## start
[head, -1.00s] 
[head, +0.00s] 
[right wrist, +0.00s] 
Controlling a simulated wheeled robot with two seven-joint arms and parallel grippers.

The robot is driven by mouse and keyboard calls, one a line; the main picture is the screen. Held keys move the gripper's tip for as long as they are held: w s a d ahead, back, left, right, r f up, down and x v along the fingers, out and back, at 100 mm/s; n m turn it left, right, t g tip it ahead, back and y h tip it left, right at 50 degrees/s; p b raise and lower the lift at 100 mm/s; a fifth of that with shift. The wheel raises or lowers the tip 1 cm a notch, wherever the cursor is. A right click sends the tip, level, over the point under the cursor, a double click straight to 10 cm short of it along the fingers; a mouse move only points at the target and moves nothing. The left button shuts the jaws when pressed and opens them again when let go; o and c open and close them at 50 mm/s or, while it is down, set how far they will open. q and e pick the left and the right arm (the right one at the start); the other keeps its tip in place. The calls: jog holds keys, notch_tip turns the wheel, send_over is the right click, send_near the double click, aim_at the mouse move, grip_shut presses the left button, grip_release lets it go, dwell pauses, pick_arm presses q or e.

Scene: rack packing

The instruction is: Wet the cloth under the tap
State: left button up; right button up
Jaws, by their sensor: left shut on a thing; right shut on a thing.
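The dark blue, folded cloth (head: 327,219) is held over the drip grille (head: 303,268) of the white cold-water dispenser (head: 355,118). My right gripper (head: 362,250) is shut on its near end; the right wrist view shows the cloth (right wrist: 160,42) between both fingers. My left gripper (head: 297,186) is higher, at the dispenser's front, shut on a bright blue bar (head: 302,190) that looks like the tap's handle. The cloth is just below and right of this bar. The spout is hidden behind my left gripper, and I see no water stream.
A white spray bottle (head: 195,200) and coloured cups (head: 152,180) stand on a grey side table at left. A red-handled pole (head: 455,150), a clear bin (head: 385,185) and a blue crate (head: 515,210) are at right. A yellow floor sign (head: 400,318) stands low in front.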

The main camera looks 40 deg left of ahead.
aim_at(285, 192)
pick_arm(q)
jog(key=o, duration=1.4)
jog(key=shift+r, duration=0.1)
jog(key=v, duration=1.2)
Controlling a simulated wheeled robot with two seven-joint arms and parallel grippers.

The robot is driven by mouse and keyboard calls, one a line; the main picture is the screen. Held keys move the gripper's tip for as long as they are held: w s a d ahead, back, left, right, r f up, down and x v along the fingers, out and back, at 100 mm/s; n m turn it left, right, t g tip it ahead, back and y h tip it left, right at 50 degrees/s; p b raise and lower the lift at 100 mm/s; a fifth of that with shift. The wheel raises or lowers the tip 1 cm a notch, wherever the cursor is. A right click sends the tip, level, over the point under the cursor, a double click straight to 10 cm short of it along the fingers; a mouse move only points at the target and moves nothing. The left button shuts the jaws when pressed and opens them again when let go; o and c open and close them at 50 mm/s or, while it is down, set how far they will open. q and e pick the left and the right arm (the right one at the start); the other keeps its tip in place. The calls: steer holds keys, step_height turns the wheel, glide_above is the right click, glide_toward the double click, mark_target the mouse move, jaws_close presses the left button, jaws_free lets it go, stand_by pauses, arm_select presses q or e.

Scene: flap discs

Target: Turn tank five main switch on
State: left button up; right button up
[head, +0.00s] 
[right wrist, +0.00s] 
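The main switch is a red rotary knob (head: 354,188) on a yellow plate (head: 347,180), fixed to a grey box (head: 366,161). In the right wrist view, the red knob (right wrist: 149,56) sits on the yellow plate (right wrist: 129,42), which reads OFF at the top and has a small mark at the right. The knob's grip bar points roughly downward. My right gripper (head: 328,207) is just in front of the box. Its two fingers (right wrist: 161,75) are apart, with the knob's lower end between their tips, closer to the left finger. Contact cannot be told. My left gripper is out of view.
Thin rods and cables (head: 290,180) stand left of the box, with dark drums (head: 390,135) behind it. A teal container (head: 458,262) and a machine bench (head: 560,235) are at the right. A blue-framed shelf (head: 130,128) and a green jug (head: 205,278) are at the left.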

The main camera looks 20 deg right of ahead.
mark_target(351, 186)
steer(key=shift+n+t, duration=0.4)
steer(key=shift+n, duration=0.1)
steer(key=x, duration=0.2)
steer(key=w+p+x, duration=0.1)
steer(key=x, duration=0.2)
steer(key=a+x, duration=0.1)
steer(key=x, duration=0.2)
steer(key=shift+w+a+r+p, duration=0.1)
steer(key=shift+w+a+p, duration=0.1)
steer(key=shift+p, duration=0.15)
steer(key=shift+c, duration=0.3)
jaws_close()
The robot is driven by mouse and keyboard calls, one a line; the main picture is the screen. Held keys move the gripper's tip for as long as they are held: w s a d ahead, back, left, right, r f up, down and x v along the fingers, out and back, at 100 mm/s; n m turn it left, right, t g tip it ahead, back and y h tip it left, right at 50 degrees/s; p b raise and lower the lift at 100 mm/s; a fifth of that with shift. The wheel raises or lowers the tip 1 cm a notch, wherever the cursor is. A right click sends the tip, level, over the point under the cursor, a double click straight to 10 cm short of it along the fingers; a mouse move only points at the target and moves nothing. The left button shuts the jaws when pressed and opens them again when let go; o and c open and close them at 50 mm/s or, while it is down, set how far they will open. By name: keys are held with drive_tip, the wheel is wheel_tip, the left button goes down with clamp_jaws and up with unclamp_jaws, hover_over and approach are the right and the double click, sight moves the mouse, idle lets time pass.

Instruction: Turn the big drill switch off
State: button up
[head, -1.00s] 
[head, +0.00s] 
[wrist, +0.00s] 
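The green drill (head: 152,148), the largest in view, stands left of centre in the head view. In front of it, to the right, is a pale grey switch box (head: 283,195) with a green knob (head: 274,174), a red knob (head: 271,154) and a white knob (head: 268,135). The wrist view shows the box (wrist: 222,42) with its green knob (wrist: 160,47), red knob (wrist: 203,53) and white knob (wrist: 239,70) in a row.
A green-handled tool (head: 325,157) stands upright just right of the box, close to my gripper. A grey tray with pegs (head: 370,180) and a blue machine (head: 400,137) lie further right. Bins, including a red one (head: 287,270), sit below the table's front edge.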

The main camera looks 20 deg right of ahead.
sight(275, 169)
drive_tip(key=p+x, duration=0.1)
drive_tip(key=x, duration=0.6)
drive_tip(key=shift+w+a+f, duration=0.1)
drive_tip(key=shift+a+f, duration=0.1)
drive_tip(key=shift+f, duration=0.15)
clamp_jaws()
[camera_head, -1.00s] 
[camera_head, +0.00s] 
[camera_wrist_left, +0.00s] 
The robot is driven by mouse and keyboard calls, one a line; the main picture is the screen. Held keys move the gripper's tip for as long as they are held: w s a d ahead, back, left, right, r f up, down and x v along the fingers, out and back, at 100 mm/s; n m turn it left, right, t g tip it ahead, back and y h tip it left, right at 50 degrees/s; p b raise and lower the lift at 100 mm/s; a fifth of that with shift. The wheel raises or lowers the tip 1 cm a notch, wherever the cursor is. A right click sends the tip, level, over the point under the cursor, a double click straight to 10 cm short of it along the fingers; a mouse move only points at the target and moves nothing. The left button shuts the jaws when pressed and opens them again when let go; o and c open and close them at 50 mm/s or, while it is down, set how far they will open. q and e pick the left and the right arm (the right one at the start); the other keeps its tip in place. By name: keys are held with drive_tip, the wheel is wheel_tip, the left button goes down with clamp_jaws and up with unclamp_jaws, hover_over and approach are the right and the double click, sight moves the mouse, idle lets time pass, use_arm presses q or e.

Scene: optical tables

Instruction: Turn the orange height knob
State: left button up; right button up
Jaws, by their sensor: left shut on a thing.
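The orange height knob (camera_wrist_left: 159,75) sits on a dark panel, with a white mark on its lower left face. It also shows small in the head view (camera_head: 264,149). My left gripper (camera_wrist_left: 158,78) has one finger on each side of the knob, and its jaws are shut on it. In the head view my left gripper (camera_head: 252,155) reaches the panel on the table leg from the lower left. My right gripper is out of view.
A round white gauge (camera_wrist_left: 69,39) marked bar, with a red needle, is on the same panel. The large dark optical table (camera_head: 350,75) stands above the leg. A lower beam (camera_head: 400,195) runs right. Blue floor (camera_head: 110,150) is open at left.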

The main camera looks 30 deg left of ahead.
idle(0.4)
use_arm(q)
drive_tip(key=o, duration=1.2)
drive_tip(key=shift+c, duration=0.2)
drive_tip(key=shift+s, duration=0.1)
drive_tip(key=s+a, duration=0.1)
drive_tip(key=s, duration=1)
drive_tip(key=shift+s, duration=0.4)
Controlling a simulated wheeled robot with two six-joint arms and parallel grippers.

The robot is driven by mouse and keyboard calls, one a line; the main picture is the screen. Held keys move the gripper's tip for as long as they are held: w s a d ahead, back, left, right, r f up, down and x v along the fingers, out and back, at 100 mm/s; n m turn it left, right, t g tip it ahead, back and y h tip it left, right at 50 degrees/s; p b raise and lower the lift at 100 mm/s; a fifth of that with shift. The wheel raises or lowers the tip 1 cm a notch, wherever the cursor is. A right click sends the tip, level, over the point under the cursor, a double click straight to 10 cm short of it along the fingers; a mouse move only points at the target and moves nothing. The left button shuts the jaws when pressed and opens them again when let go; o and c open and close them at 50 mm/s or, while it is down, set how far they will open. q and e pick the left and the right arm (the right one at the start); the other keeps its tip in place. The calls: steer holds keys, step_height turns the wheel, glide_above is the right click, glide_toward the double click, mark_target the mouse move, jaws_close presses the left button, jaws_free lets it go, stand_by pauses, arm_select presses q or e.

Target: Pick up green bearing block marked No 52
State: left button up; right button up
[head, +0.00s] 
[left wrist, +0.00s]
## end
Aim of the task:
Look above for the line containing "Target: Pick up", then transcribe it and all lines after it through the last, exactly and with nothing else.

Exercise answer:
Target: Pick up green bearing block marked No 52
State: left button up; right button up
[head, +0.00s] 
[left wrist, +0.00s]

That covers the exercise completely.